And so to me, you said media is part of the people who make it and people are in it.
It's also the people who consume it.
If you don't want to consume and eat a steady diet of conflict and rage every day, don't do it.
I literally took a challenge in the new year not to complain.
I'm serious.
It's incredibly hard, but I'm trying not to complain.
And so, to me, I don't go to social media for that thick of complaining and rage and anger that I need.
So, to me, change what you consume, change what you put in your mind, and it'll change who you are.
Yes, thank you for your insight.
I appreciate it.
God bless, and we'll talk to you soon.
I love talking to you, Glenn.
Thank you.
God bless.
Bye.
Bye.
He's great.
I love that guy.
He is great.
I love that guy.
And he's totally right, too.
I mean, you know,
we've all gone through periods where you get on social media and you're firing back at people and it makes you feel good for that one second and then you feel terrible afterwards.
And you get to that point where, generally speaking, I just try to ignore it at this point.
I don't know that it's probably better to replace it with something positive.
That's probably what Riaz would tell us.
But, you know the the less you can deal with that stuff the better i mean i you know there's people that i well still staying connected i mean you still have to stay connected last night i just wanted the news of what's happening i didn't want to hear all of the comments from people i just what has happened i've been on a plane for three hours what has happened in the last three hours so i turn on the news and i didn't get what happened all i got was trying to figure out what happened in between
when they're all yelling about it.
I want to know what happened, please.
All right, let's take a quick break.
We're going to tell you a little bit about SCOTUS.

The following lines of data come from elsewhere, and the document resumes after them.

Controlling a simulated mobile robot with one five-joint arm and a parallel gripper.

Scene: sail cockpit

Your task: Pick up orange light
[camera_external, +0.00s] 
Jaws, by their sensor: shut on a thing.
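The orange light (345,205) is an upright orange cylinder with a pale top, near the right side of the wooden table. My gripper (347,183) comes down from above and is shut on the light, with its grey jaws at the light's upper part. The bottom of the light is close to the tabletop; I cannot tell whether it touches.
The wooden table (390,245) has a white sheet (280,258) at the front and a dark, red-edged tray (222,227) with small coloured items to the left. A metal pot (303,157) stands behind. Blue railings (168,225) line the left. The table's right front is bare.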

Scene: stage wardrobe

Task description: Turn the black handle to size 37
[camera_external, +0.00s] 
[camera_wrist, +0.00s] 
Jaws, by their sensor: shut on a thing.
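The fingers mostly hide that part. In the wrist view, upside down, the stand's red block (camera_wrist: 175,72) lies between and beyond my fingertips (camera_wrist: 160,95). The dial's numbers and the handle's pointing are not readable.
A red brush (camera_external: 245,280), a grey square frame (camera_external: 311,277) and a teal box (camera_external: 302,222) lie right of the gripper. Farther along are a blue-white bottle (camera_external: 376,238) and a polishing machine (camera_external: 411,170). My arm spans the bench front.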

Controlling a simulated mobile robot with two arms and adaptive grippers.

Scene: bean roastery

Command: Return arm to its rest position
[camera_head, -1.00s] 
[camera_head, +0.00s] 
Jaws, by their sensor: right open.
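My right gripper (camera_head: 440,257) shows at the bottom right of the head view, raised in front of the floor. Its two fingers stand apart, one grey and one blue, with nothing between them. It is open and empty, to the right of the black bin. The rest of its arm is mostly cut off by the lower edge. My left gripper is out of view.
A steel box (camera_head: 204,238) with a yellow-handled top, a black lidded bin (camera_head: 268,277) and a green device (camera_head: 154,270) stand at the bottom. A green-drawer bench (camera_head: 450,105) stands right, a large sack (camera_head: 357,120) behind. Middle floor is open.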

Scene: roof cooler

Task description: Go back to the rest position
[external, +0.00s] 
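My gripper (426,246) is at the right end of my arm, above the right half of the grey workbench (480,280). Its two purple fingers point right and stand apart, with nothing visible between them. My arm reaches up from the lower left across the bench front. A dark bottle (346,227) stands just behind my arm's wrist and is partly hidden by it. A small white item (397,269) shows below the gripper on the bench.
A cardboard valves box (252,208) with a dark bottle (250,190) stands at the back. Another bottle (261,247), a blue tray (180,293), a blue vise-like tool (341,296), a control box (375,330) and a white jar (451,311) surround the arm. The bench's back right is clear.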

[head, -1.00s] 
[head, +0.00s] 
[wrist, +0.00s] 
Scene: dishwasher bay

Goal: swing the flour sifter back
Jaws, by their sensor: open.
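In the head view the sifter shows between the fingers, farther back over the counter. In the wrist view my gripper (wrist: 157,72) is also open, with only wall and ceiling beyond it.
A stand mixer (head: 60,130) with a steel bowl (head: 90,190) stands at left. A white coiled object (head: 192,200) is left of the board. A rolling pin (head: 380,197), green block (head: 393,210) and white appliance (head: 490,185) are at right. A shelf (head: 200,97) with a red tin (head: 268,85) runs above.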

The SCOTUS pick happens tonight at 8 o'clock, and the Blaze will be on that with a live broadcast.
And we'll talk to Doc about that and who he thinks the president's going to pick.
If you miss on who I think it's going to pick, I did it last hour.
You can listen to the podcast at Glembeck.com,
or you can read the article and share it with a friend.
The top three people that we believe that Donald Trump could pick from.
And one of them is not so good.
Not so good.
And I have this strange feeling.
I'm not even going to say it out loud.
One of them is not so good.
And it's not going to happen.
The Glenn Beck program.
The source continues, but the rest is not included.